Opinion
No. 77919-COA
04-10-2020
Ashton KRUKOWSKI, a/k/a Ashton Kurkowski, Appellant, v. The STATE of Nevada, Respondent.
Nguyen & Lay Attorney General/Carson City Clark County District Attorney
Nguyen & Lay
Attorney General/Carson City
Clark County District Attorney
ORDER OF AFFIRMANCE
Ashton Krukowski appeals from a judgment of conviction, pursuant to a nolo contendere plea, of misdemeanor assault. Eighth Judicial District Court, Clark County; Douglas Smith, Judge.
Krukowski claims his sentence constitutes cruel and unusual punishment in violation of the Eighth Amendment to the United States Constitution because it is grossly disproportionate to the offense he pleaded nolo contendere to and shocks the conscience. "The Eighth Amendment does not require strict proportionality between crime and sentence. Rather, it forbids only extreme sentences that are ‘grossly disproportionate’ to the crime." Harmelin v. Michigan, 501 U.S. 957, 1001 (1991) (plurality opinion).
Krukowski was charged with attempted murder and he spent 545 days in custody while proceeding through competency court and awaiting his trial. Shortly after being deemed competent to proceed to trial, Krukowski accepted a plea offer and pleaded nolo contendere to one count of misdemeanor assault. The district court accepted Krukowski's plea and sentenced Krukowski to time served.

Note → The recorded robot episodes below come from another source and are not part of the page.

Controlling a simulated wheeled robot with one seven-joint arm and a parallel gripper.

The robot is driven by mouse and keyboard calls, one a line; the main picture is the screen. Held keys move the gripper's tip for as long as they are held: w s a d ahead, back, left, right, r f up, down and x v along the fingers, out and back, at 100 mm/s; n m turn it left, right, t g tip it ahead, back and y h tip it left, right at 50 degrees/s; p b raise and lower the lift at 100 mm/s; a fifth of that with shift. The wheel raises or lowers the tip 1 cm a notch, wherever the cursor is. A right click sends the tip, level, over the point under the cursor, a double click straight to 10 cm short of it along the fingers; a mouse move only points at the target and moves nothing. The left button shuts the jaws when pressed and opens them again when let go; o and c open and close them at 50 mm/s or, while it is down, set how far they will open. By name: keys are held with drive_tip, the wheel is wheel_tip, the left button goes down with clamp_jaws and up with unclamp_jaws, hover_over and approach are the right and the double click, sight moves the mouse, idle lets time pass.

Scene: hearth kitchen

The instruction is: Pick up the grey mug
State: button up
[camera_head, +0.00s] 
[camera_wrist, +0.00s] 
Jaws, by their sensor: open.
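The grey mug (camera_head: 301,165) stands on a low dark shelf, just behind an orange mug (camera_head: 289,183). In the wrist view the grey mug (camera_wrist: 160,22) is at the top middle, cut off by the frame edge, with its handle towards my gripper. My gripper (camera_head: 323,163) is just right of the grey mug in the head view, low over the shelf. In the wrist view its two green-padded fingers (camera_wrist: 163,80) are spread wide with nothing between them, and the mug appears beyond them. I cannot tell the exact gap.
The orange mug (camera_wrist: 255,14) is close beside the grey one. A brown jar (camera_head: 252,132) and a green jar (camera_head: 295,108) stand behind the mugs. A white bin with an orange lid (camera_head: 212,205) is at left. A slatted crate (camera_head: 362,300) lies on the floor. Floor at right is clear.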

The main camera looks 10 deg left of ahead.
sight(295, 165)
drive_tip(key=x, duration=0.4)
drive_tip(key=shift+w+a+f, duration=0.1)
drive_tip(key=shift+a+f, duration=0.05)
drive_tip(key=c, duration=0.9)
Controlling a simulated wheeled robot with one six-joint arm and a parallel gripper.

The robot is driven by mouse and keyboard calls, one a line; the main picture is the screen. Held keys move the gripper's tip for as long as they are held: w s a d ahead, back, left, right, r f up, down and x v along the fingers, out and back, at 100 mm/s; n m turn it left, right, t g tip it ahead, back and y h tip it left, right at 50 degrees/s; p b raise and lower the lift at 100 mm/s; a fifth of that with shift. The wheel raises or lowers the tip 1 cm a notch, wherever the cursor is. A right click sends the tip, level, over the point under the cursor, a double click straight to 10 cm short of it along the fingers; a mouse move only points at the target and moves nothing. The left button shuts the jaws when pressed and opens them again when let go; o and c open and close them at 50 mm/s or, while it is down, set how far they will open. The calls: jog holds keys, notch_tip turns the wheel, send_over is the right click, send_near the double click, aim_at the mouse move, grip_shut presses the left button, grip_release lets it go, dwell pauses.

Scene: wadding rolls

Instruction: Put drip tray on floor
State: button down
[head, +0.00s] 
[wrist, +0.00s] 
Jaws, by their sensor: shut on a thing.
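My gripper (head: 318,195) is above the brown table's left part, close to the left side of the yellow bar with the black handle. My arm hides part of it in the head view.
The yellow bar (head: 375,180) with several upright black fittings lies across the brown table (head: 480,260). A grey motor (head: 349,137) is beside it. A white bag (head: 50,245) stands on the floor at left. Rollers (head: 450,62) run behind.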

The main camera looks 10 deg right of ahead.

Krukowski now asserts that this sentence constitutes cruel and unusual punishment because the maximum penalty permitted for misdemeanor assault is six months. See NRS 193.150(1) ; NRS 200.471(2)(a). Here, the district court imposed the lowest possible sentence it could by sentencing Krukowski to time served. And we conclude the sentence imposed is not grossly disproportionate to the crime and does not constitute cruel and unusual punishment. Accordingly, we
ORDER the judgment of conviction AFFIRMED.